Thursday, March 1, 2012
In like a lion
Lee Radziwill, lionizing
A new month turnover today...and an unpredictable, often cruel month March can sometimes be here in the northeast. The unusually mild winter is giving way to a mild, damp gateway to spring. But beware--our worst snow storms have occurred during these same four weeks.
The old saw "March comes in like a lion but goes out like a lamb" intrigues me. The phrase has its origins with the constellations Leo the Lion, and Aries the ram or lamb. It has to do with the relative positions of these constellations in the sky at the beginning and end of the month.

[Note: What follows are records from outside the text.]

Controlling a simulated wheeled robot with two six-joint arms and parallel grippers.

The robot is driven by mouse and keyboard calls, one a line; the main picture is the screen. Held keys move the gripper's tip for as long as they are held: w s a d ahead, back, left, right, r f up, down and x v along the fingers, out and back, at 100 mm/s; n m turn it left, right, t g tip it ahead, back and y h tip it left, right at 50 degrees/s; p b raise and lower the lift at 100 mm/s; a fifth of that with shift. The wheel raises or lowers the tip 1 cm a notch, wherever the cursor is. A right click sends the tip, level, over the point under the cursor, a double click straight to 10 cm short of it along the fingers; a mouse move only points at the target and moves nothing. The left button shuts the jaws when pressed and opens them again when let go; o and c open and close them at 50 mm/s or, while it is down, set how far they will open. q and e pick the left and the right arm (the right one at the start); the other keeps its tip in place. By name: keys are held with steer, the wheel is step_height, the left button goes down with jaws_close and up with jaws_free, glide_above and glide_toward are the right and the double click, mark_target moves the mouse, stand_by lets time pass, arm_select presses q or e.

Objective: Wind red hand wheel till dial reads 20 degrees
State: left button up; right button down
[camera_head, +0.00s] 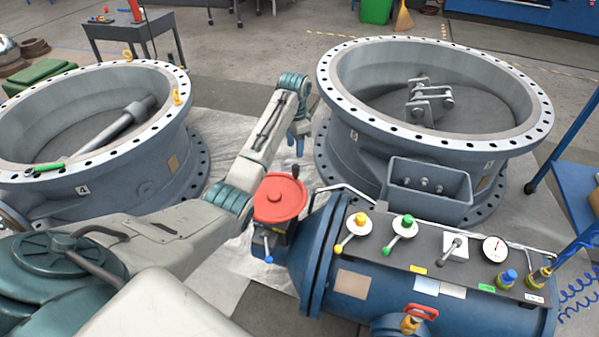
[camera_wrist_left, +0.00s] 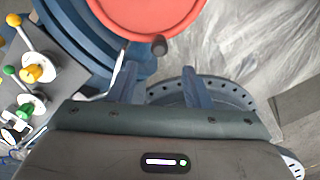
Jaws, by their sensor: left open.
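The red hand wheel (camera_head: 279,198) sits level on a blue housing at the left end of the blue cylinder. Its dark upright crank knob (camera_head: 295,172) is on the far side of the rim. My left gripper (camera_head: 296,150) points down just beyond the wheel, with its blue fingers apart and empty. In the left wrist view the red wheel (camera_wrist_left: 150,12) fills the top, and its knob (camera_wrist_left: 159,45) lies just past the open fingertips (camera_wrist_left: 158,70), not between them. A white dial with a red needle (camera_head: 496,246) is on the cylinder's panel; its reading is too small to tell. My right gripper is out of view.
Yellow-knobbed (camera_head: 357,228) and green-knobbed levers (camera_head: 403,229) stand on the panel right of the wheel. Large flanged valve bodies stand at left (camera_head: 95,160) and right (camera_head: 345,150). A bent metal rail (camera_head: 340,188) runs close to the wheel's right.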

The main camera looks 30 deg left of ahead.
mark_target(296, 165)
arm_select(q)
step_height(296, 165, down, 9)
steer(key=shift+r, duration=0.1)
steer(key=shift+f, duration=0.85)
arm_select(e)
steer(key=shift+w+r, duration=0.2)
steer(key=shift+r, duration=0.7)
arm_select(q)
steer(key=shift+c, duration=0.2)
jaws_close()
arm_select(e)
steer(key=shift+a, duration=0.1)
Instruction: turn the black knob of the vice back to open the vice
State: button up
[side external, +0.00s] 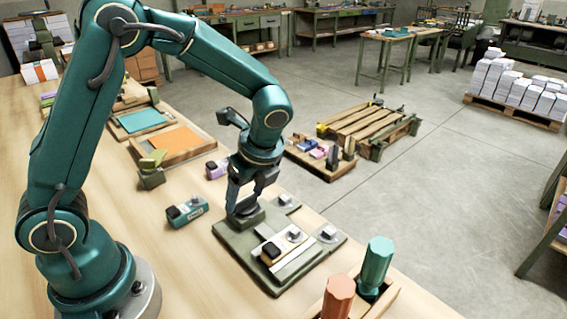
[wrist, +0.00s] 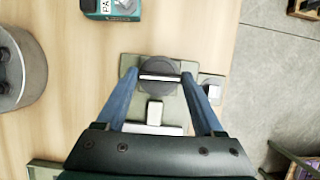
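The vice is a green base plate (side external: 292,278) near the table edge, with a pale block and metal strips on top; part of its plate also shows in the wrist view (wrist: 128,68). Its round black knob (wrist: 158,86) has a light bar across its top. In the side view the knob (side external: 243,212) is partly hidden under my gripper. My gripper (side external: 243,198) points down over the knob. In the wrist view its two fingers (wrist: 160,74) are spread, one on each side of the knob, near the bar's ends. I see no clear contact.
A teal labelled box (side external: 187,212) lies left of the vice, and a purple one (side external: 217,168) behind it. Teal (side external: 376,262) and orange (side external: 338,297) octagonal handles stand at the front right. Trays with teal and orange sheets (side external: 178,139) lie farther back.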

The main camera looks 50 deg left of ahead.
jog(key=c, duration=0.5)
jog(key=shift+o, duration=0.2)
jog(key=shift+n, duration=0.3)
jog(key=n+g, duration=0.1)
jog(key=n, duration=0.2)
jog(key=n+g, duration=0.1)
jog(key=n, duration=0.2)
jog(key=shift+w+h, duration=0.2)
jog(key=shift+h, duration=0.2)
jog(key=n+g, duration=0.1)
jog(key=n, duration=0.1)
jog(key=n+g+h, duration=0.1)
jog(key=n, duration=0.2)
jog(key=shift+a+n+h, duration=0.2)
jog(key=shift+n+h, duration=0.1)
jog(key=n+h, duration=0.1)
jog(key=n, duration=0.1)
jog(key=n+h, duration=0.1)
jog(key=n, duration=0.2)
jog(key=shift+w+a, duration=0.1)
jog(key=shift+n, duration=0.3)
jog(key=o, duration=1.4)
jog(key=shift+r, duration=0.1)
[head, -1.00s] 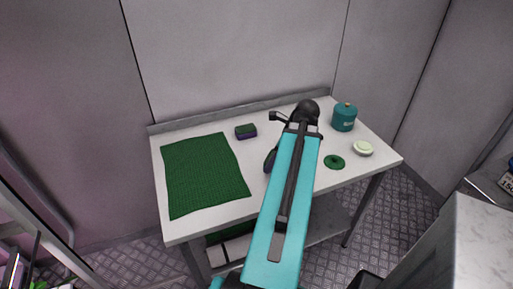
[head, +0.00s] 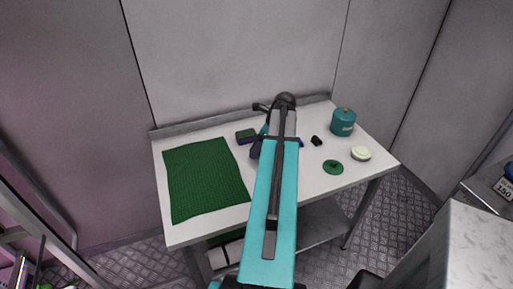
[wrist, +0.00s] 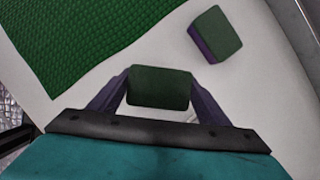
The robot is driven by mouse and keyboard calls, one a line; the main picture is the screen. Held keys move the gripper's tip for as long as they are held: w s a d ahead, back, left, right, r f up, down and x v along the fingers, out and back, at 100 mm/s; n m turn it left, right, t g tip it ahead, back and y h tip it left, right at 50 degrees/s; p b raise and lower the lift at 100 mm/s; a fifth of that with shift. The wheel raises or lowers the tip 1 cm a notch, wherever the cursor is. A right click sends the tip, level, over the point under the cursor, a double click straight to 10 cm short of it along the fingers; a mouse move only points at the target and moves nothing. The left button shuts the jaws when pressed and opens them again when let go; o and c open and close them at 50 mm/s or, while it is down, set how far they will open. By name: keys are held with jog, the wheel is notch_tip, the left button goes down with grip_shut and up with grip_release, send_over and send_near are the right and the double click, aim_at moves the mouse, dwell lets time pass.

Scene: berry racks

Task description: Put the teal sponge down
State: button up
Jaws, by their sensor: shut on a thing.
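My gripper (wrist: 160,92) is shut on a sponge (wrist: 160,86) with a dark green top, which I take as the teal sponge; its colour looks more green than teal here. The fingers press its left and right sides. In the wrist view it hangs over the white table (wrist: 85,95), just right of the green mat; I cannot tell if it touches the surface. In the head view my arm hides most of the gripper (head: 256,149) and the held sponge. A second sponge, green over purple (wrist: 214,35), lies apart from it; it also shows in the head view (head: 246,136).
The green ribbed mat (head: 205,178) covers the table's left part. To the right of my arm are a small black object (head: 317,141), a green disc (head: 333,167), a pale round dish (head: 361,154) and a teal canister (head: 343,122). Bare table lies between them.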

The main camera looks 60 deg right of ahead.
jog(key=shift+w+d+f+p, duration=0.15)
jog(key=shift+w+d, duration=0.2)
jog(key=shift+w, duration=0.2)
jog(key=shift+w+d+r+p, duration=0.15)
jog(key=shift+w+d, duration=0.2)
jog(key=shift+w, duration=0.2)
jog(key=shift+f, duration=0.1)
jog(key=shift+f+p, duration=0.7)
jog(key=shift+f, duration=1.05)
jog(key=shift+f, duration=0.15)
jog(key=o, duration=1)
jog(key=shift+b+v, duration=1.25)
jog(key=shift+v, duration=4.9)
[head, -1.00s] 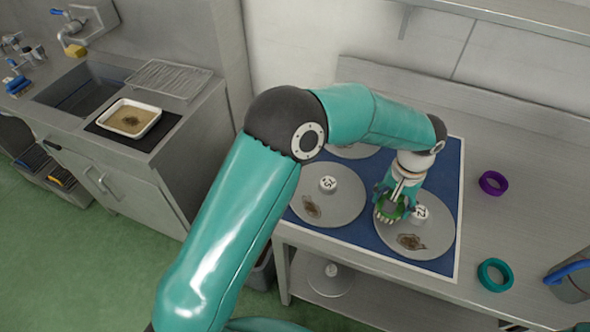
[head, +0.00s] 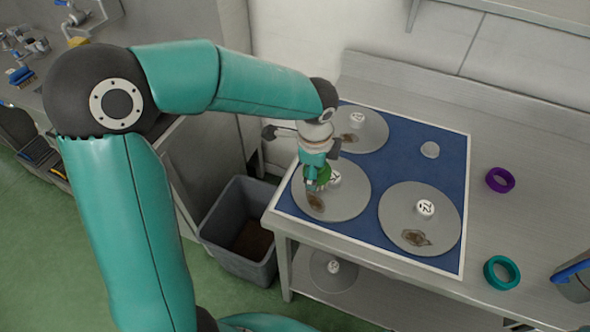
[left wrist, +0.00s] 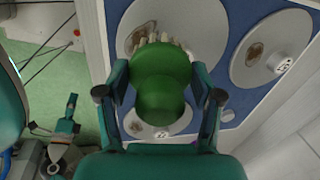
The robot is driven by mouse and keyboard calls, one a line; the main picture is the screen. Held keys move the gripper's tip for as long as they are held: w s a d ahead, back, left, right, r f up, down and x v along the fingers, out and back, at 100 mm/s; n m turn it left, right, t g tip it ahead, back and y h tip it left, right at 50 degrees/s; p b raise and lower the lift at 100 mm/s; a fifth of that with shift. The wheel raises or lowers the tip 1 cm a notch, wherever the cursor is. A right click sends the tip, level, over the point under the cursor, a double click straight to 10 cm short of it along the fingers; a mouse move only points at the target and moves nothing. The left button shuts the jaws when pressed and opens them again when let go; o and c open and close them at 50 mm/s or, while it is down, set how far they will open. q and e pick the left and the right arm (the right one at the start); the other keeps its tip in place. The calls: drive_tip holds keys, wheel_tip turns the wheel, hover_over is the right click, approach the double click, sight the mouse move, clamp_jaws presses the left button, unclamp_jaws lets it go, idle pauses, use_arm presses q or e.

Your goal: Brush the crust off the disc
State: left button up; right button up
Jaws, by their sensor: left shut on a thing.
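My left gripper (head: 316,182) is shut on a green brush (left wrist: 160,80) with pale bristles (left wrist: 163,40). It holds the brush over the left disc (head: 352,205), close to that disc's white numbered knob (head: 334,178). The left disc's brown crust (head: 316,201) shows just in front of the brush. I cannot tell whether the bristles touch the disc. A right disc (head: 400,205) bears a crust (head: 415,238) and a knob marked 72 (head: 425,207). A back disc (head: 376,130) also bears a crust (head: 350,137). My right gripper (left wrist: 58,125) shows small in the left wrist view; its jaws are unclear.
The discs lie on a blue mat (head: 375,218) on a steel bench. A small pale round piece (head: 430,149) lies on the mat. Purple (head: 500,179) and teal (head: 501,272) rings lie at right. A grey bin (head: 240,222) stands left of the bench. Another disc (head: 325,272) lies on the lower shelf.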

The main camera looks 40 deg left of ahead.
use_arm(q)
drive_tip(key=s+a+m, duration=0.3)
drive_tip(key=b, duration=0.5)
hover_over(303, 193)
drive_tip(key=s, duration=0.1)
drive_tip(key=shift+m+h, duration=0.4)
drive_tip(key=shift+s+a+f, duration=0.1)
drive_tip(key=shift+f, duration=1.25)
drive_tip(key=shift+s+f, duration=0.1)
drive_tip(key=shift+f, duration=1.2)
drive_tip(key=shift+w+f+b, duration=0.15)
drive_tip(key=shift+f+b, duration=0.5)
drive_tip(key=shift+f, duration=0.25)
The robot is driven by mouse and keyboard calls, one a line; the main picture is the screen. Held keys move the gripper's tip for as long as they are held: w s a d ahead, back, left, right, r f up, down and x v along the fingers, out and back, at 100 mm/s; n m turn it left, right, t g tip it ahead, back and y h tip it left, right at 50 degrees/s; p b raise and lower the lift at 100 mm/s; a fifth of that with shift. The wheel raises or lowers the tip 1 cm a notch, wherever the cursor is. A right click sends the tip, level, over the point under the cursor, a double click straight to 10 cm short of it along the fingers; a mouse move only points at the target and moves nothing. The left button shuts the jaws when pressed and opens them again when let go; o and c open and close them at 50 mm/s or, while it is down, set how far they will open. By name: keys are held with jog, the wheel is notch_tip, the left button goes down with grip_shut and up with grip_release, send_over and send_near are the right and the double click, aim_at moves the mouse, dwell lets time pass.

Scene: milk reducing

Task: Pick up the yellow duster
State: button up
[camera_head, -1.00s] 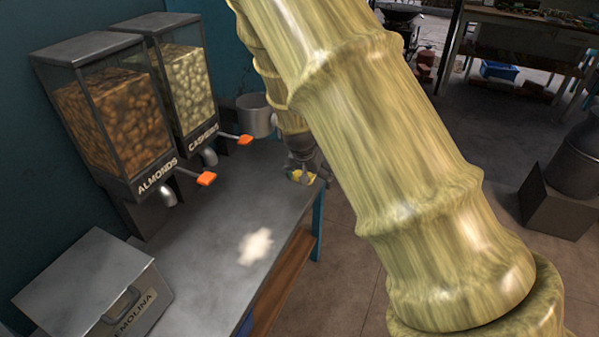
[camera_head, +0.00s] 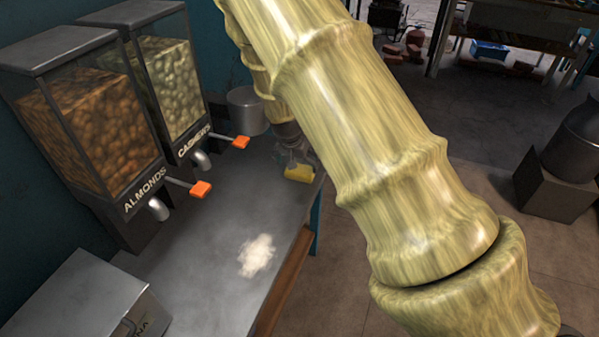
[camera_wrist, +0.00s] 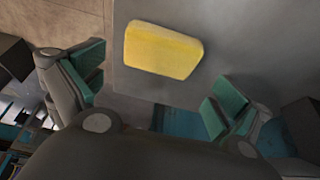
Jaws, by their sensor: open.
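The yellow duster (camera_head: 299,173) is a small yellow block on the grey metal counter, close to its far right corner. In the wrist view the duster (camera_wrist: 163,50) lies flat at the upper middle, ahead of my fingers and near the counter edge. My gripper (camera_wrist: 152,98) is open and empty, with a teal-padded finger to each side; the duster sits beyond the gap between them. In the head view my gripper (camera_head: 288,152) shows small and dark beside the duster, partly hidden by my arm. I cannot tell its exact height above the counter.
Almond (camera_head: 95,130) and cashew (camera_head: 170,85) dispensers with orange handles stand along the wall. A metal box (camera_head: 85,300) is at the near left. A pale powder patch (camera_head: 256,256) lies on the bare counter (camera_head: 200,270).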

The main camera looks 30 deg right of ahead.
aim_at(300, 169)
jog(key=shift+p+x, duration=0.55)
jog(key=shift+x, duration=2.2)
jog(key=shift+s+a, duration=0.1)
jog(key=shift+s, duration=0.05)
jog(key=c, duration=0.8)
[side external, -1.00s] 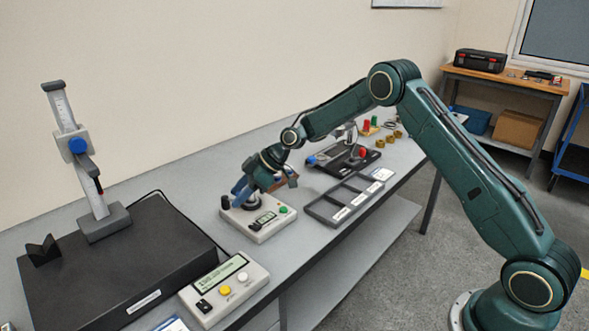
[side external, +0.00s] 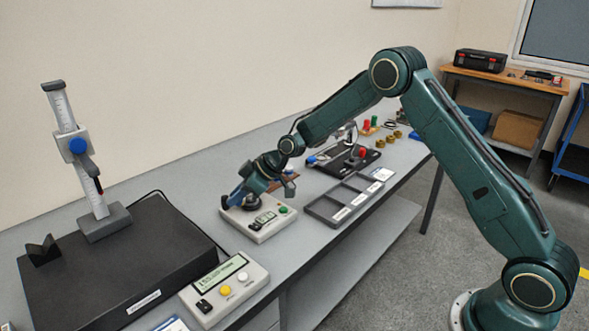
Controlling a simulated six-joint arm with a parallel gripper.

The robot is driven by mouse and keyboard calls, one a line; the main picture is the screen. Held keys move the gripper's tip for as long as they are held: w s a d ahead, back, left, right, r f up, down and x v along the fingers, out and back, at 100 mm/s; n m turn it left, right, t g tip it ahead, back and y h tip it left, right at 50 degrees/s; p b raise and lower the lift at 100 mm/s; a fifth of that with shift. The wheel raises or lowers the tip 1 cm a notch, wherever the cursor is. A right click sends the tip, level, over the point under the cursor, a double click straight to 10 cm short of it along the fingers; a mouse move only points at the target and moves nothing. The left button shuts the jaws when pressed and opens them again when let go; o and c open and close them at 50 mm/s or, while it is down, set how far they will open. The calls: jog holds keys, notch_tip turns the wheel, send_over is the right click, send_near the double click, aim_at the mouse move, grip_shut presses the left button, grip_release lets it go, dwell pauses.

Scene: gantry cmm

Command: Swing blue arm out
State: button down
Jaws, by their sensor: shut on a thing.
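The blue arm (side external: 237,196) shows as a short blue bar on the left side of a light grey instrument box (side external: 262,231). The box has a round dark seat, a small display and a green button. My gripper (side external: 247,187) is above the box, shut on the blue arm. The wrist and fingers hide much of the arm and its pivot, so its exact angle is hard to tell.
A height gauge (side external: 83,170) stands on a black plate (side external: 120,265) at left. A readout box (side external: 225,288) is in front. A divided grey tray (side external: 345,204) and a black device (side external: 345,160) lie to the right.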

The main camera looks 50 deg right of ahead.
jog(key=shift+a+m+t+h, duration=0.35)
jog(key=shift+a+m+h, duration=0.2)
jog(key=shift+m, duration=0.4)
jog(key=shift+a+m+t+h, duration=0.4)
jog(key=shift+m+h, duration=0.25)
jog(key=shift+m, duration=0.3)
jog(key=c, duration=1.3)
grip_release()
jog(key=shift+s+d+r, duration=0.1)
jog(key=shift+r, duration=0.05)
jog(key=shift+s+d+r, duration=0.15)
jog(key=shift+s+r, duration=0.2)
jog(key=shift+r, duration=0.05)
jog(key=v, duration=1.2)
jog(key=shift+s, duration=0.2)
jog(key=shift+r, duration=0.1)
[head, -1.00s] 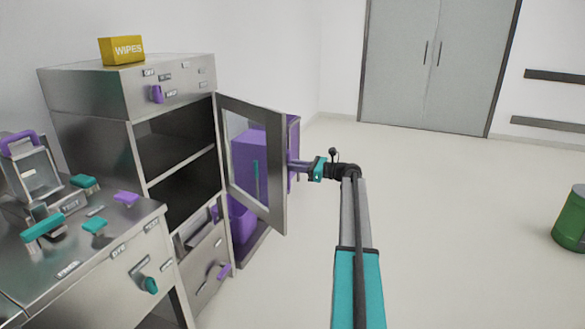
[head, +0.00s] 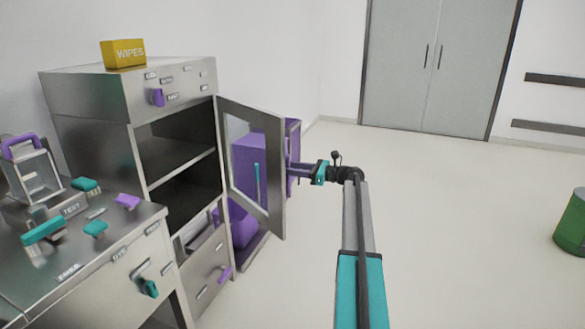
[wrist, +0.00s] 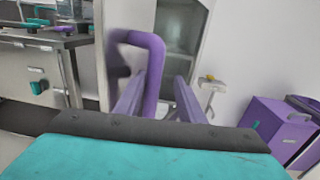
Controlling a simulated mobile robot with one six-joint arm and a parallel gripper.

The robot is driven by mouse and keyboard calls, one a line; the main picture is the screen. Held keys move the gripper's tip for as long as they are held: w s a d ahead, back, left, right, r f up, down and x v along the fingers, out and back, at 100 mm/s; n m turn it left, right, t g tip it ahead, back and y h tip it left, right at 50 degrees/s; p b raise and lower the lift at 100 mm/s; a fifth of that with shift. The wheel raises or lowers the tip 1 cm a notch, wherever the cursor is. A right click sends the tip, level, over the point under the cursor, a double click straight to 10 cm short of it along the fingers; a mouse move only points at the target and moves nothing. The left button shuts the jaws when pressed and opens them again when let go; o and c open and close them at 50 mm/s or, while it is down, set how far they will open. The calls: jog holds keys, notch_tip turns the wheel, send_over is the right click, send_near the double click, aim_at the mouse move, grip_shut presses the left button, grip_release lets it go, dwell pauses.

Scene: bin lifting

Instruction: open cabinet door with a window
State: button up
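The cabinet door with a window (head: 272,213) is swung well out from the steel cabinet (head: 83,92), and dark open shelves show behind it. My gripper (head: 294,171) is at the outer face of the door, near its free edge. In the wrist view, the purple looped door handle (wrist: 150,42) stands just ahead of my gripper (wrist: 160,92). Its right leg runs down into the gap between the two purple fingers, close to the left finger. The fingers are apart. Whether they touch the handle I cannot tell.
Purple bins (head: 244,226) stand beyond the door. A steel counter (head: 100,250) with teal and purple handled items is at the left. A yellow wipes box (head: 123,54) sits on the cabinet. A green barrel (head: 571,225) is at far right. The floor between is clear.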

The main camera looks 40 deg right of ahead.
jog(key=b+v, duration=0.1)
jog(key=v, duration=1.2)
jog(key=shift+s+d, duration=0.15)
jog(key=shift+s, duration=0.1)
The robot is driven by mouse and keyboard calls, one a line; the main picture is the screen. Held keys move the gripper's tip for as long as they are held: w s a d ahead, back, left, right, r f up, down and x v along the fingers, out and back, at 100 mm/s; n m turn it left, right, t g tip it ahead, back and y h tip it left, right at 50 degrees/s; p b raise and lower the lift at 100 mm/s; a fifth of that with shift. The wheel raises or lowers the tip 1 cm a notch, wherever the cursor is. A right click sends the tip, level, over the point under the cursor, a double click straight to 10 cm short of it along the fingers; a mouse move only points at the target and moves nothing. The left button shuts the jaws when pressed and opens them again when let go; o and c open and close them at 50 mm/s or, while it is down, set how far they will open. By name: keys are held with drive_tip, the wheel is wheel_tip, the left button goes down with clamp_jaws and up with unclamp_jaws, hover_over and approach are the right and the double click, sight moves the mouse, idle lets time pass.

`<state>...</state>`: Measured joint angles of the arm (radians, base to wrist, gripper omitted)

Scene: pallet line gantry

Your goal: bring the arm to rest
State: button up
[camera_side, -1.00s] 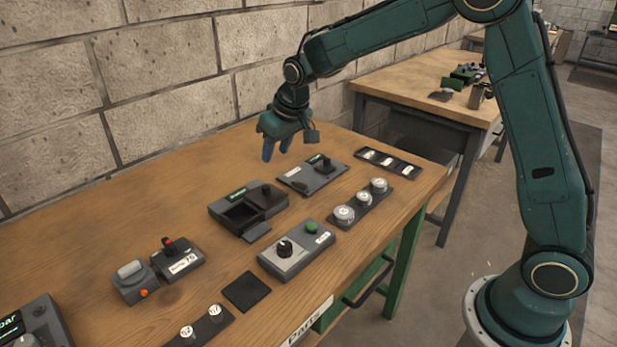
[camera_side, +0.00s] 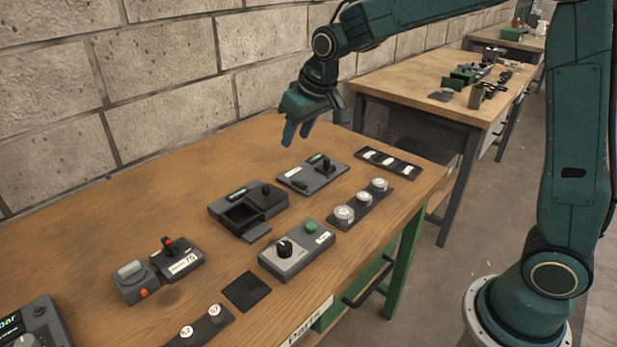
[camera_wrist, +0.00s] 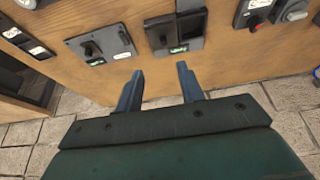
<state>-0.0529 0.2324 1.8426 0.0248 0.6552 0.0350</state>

English playwright John Fletcher wrote in 1624, "I would chuse March, for I would come in like a Lion...But you'd go out like a Lamb when you went to hanging." In 1670, English writer John Ray observed that "March...comes in like a lion, goes out like a lamb." On our side of the pond, the phrase "March came in like a lion" appears in the Ames Almanack in 1740, and none other than John Adams wrote in 1788 that "The month comes in like a lion, and according to the farmer's proverb it must go out like a lamb."
Herewith, some lions here that I adore, no matter what part of March they appear.
A prone pair in bronze, slumbering languidly on a bookshelf...
A doorknocker, awaiting a visitor to engage...
A David Webb cuff, sadly not part of my collection, but available on ebay...
A David Webb "doorknocker" necklace and bracelet from the early 1970s...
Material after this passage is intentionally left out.